Ich möchte noch auf den Wahlkampf zu sprechen kommen. Sie haben als einzige der amtierenden Regierungsrät:innen Smartvote ausgefüllt. Warum haben Sie sich zu diesem Schritt entschieden?
Als ich im 2019 das erste Mal angetreten bin, habe ich es ausgefüllt. Logisch, als Newcomerin. Nun hatte ich das gar nicht mehr so auf dem Radar, dass die Bisherigen dies vor vier Jahren nicht gemacht haben. Und in dem Sinn habe ich es einfach wieder ausgefüllt, es war nie ein Thema in der Regierung. Seither haben wir es besprochen und es uns freigestellt, aber ich glaube, die anderen machen es eher nicht oder sie werden es noch machen.

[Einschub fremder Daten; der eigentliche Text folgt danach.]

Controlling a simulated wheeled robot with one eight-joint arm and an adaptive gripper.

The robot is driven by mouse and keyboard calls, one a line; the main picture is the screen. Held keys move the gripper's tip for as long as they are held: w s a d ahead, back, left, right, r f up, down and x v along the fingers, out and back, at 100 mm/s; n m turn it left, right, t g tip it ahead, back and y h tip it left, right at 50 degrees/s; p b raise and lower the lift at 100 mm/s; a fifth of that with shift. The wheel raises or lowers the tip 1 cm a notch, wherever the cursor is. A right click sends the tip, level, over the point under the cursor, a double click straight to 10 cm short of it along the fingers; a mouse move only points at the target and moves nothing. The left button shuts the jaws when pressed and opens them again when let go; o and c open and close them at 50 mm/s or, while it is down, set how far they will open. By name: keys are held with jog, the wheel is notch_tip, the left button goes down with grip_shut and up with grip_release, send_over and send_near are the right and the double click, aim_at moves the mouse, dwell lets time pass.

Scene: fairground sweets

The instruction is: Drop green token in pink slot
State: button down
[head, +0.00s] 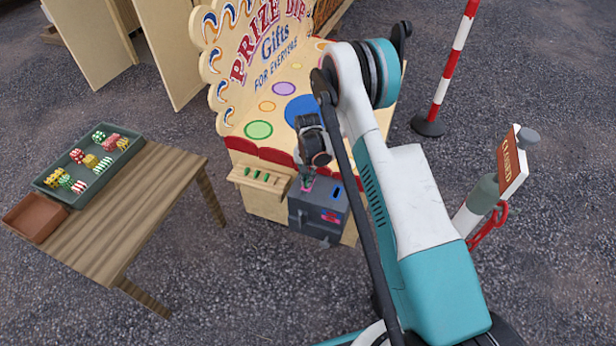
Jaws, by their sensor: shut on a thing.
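A dark grey box (317,217) hangs at the front of the prize stall. Its top has a blue slot (336,192) at the right and a pink slot (307,186) at the left. My gripper (306,178) points down right over the pink slot, close to the box top, and is shut on a green token. The token is mostly hidden by the fingers and too small to make out clearly. I cannot tell whether it touches the slot. Several other green tokens (258,174) stand in a light wooden rack (238,178) left of the box.
The prize stall (257,112) with coloured circles stands behind the box. At right are a striped pole (452,65) and a closed sign (510,165).

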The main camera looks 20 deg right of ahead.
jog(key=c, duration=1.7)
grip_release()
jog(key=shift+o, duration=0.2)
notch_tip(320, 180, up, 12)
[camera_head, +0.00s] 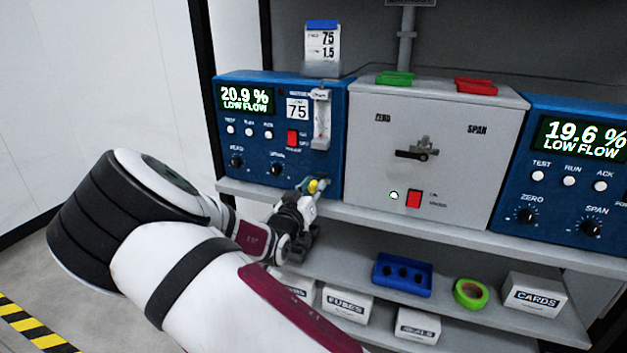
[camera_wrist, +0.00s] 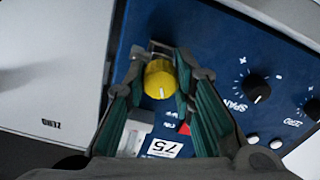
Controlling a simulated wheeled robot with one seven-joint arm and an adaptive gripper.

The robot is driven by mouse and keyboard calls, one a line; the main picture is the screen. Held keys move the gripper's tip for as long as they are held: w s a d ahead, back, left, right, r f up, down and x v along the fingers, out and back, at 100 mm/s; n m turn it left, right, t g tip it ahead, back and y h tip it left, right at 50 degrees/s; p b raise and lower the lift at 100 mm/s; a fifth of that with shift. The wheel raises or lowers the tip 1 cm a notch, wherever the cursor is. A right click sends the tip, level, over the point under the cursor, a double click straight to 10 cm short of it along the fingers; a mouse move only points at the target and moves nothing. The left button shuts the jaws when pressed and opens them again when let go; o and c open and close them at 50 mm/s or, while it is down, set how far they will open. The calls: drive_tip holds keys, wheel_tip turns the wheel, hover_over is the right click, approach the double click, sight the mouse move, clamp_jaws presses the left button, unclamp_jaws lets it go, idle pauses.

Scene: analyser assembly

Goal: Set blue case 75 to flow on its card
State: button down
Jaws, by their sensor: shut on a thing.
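Blue case 75 (camera_head: 265,165) stands at the left of the shelf, its display reading 20.9 % LOW FLOW. Its card (camera_head: 322,46) stands above it and shows 75 and 1.5. A clear flow tube (camera_head: 321,120) is on the right of the case front; its float is too small to read. The yellow knob (camera_head: 313,186) is below the tube; it also shows in the wrist view (camera_wrist: 159,80). My gripper (camera_head: 300,203) reaches the knob from below left. Its green-padded fingers (camera_wrist: 160,86) are shut on the knob, one on each side.
A grey ZERO/SPAN box (camera_head: 430,180) stands right of the case, with a green tray (camera_head: 395,78) and a red tray (camera_head: 476,86) on top. Another blue case (camera_head: 570,190) is further right, reading 19.6 % LOW FLOW. The lower shelf holds boxes, a blue holder (camera_head: 402,282) and green tape (camera_head: 470,293).

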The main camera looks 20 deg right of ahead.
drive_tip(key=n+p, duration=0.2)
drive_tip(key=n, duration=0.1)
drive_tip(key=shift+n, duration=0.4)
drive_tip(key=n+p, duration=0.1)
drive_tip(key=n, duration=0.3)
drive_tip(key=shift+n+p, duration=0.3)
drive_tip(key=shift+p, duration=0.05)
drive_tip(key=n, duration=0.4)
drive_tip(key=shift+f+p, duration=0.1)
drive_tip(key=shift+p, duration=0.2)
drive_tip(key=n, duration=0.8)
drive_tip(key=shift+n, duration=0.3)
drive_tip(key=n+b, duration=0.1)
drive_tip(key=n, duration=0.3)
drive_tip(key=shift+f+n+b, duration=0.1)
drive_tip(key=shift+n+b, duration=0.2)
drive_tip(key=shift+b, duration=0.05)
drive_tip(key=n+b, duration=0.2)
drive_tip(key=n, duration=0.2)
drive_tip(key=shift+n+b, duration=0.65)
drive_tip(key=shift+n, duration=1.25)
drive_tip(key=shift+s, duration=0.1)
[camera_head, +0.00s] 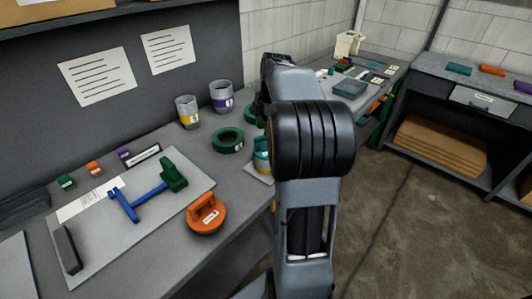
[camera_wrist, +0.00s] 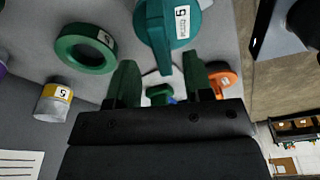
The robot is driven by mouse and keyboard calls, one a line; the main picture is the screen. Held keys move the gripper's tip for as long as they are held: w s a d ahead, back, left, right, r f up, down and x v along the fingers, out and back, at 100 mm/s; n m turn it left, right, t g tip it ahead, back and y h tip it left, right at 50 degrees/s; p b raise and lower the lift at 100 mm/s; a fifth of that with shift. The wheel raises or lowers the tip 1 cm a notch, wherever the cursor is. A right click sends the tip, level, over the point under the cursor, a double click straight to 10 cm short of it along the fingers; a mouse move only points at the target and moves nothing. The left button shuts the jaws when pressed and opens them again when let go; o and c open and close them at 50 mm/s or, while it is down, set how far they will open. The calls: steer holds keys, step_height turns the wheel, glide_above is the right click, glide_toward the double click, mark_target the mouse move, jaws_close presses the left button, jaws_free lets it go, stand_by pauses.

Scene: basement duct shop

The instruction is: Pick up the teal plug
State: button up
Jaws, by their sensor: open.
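The teal plug (camera_wrist: 168,22) is large at the top centre of the wrist view, a rounded body with a white label reading 6. Its narrow lower part reaches down between my fingertips in the picture; I cannot tell whether they touch it. In the head view the teal plug (camera_head: 262,160) shows as a sliver on the bench near its front edge, mostly hidden behind my arm. My gripper (camera_wrist: 159,70) is open, with two green fingers apart and nothing clearly held.
A green ring (camera_head: 228,140) lies left of the plug. An orange handled disc (camera_head: 207,216) and a blue tool (camera_head: 140,203) with a green end lie nearer. Two labelled cups (camera_head: 188,112) (camera_head: 221,96) stand behind. A second bench (camera_head: 455,68) is at right, with open floor between.

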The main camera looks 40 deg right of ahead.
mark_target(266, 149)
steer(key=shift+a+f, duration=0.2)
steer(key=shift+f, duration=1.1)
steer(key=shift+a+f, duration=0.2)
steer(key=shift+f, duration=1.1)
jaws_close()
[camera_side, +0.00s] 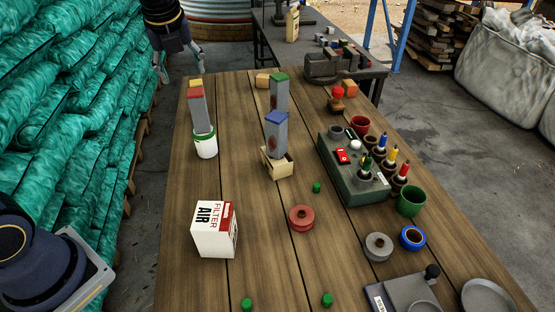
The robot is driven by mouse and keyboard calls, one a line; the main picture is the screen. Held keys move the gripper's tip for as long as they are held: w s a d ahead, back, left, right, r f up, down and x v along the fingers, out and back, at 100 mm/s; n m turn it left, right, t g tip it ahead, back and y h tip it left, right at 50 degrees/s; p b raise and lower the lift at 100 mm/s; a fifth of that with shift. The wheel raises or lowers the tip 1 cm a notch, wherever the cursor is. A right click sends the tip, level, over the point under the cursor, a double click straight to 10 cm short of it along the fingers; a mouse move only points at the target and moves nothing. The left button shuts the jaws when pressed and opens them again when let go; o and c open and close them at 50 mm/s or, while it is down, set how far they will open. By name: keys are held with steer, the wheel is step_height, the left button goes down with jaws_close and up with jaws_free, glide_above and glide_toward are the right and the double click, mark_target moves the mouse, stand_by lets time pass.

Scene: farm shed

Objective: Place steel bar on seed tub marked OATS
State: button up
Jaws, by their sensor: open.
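Three upright grey bars stand on the wooden table, and I cannot tell which is the steel bar. One grey bar (198,114) with a red and yellow top stands on or in a white tub (206,149) with a green rim. A blue-topped grey bar (276,137) stands at a small wooden box (279,166). A green-topped grey bar (279,97) stands behind it, its foot hidden. No OATS lettering is readable. My gripper (182,71) is open and empty, beyond the table's far left corner, apart from the bars.
A white and red AIR FILTER box (214,229) stands in front of the tub. A red spool (301,218) lies to its right. A dark green holder (354,180) with several tools, plus cups and rings, fills the right side. A vise (329,64) sits at the back.

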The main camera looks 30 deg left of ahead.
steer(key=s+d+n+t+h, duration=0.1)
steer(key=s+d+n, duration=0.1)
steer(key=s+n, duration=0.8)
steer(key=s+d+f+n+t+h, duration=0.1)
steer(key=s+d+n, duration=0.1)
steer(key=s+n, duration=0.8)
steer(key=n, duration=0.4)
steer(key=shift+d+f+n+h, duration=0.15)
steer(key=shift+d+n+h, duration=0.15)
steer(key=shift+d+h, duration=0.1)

Das weiss ich nicht genau. Mir ist wichtig, dass die Positionen klar werden. Mit einem Plakat sieht man nicht, was mir oder einem anderen Kandidaten / einer anderen Kandidatin wichtig ist, aber mit Smartvote kann man sehr schnell erfassen, wer wo steht und in welcher Frage er sich wie positioniert. Es hat viele Fragen und manchmal heisst es, es ist vielleicht etwas heikel wegen des Kollegialitätsprinzips, aber ich habe die Fragen angeschaut und finde, man kann die Fragen beantworten, ohne das Kollegialitätsprinzip zu verletzen. Und man kann immer noch die Positionen begründen und das finde ich ein wirklich gutes Tool, um zu erkennen, wo eine Politikerin oder ein Politiker steht.
In Ihrer Twitter Bio steht, Sie gehen sehr gerne ins Kino. Welchen Film haben Sie zuletzt im Kino gesehen?
Lacht. Ich war trotz Wahlkampf letzte Woche im Kino: Triangle of Sadness.